• Job:
Reproduce only the lines from the one containing "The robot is" through the one containing "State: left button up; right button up", exactly as written and with both ends included.

• Data block:
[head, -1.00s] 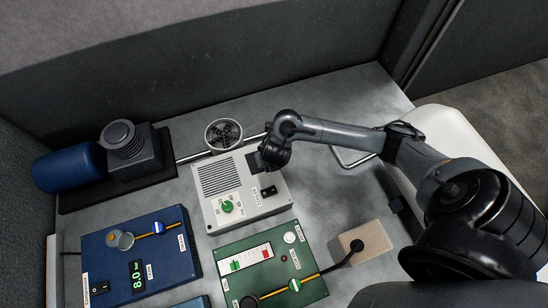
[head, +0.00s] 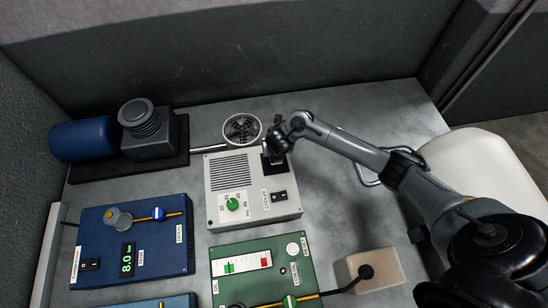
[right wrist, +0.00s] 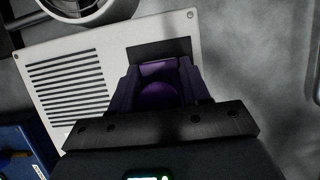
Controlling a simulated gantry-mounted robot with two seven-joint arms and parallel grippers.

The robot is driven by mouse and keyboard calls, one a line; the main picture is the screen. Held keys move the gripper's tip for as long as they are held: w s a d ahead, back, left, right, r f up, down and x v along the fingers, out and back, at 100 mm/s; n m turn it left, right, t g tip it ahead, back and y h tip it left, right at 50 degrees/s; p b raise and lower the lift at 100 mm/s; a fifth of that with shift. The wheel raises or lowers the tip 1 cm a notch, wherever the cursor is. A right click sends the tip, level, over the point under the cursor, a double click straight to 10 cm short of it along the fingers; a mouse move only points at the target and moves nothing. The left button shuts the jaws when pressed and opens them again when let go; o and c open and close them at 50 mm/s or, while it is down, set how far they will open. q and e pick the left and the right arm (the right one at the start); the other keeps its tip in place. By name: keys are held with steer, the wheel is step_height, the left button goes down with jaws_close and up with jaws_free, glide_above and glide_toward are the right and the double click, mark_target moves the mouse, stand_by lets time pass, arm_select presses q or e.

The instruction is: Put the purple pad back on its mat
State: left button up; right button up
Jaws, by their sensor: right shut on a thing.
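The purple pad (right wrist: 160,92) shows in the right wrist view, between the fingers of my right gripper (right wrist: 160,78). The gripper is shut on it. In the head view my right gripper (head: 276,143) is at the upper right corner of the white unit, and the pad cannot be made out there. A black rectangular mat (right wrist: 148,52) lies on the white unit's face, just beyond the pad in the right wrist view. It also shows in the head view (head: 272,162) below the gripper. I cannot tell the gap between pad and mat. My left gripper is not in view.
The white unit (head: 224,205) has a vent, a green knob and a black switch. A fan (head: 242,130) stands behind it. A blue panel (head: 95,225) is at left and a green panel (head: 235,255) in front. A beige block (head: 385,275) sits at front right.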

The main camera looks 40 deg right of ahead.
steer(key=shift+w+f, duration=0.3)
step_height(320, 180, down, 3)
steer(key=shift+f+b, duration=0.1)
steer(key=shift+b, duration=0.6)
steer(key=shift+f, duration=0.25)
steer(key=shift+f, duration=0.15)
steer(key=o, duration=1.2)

• Written solution:
The robot is driven by mouse and keyboard calls, one a line; the main picture is the screen. Held keys move the gripper's tip for as long as they are held: w s a d ahead, back, left, right, r f up, down and x v along the fingers, out and back, at 100 mm/s; n m turn it left, right, t g tip it ahead, back and y h tip it left, right at 50 degrees/s; p b raise and lower the lift at 100 mm/s; a fifth of that with shift. The wheel raises or lowers the tip 1 cm a notch, wherever the cursor is. A right click sends the tip, level, over the point under the cursor, a double click straight to 10 cm short of it along the fingers; a mouse move only points at the target and moves nothing. The left button shuts the jaws when pressed and opens them again when let go; o and c open and close them at 50 mm/s or, while it is down, set how far they will open. q and e pick the left and the right arm (the right one at the start); the other keeps its tip in place. By name: keys are held with steer, the wheel is step_height, the left button goes down with jaws_close and up with jaws_free, glide_above and glide_toward are the right and the double click, mark_target moves the mouse, stand_by lets time pass, arm_select presses q or e.

The instruction is: Put the purple pad back on its mat
State: left button up; right button up

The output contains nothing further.